REQUIRED TASK
From the listing below, extract every line containing "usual".

PROVIDED DATA
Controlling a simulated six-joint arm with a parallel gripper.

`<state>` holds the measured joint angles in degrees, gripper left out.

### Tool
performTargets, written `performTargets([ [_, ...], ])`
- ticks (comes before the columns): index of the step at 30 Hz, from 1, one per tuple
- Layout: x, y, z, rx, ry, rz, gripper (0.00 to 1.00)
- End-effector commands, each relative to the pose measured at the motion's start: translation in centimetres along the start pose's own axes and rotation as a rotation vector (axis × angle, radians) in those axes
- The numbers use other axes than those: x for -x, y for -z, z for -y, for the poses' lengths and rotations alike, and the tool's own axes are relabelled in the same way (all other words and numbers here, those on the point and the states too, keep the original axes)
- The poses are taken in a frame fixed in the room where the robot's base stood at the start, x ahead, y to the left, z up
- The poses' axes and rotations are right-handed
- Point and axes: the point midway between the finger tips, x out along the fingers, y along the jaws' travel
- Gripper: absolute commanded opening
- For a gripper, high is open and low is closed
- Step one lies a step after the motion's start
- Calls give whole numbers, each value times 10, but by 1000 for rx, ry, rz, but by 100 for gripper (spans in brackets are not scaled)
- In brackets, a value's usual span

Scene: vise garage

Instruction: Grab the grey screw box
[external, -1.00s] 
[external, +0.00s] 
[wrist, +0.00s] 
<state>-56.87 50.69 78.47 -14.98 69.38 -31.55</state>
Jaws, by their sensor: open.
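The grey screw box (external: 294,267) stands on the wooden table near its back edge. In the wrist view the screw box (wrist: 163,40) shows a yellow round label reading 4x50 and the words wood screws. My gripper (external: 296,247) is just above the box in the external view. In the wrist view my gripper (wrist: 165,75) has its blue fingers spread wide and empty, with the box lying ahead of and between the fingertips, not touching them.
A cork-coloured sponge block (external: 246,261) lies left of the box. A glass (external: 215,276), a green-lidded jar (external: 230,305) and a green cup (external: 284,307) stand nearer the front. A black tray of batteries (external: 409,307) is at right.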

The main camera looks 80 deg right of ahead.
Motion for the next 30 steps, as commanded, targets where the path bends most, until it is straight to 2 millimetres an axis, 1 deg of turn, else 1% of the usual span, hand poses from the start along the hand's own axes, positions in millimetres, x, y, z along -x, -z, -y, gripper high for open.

WRITTEN ANSWER
- In brackets, a value's usual span
Motion for the next 30 steps, as commanded, targets where the path bends most, until it is straight to 2 millimetres an axis, 1 deg of turn, else 1% of the usual span, hand poses from the start along the hand's own axes, positions in millimetres, x, y, z along -x, -z, -y, gripper high for open.

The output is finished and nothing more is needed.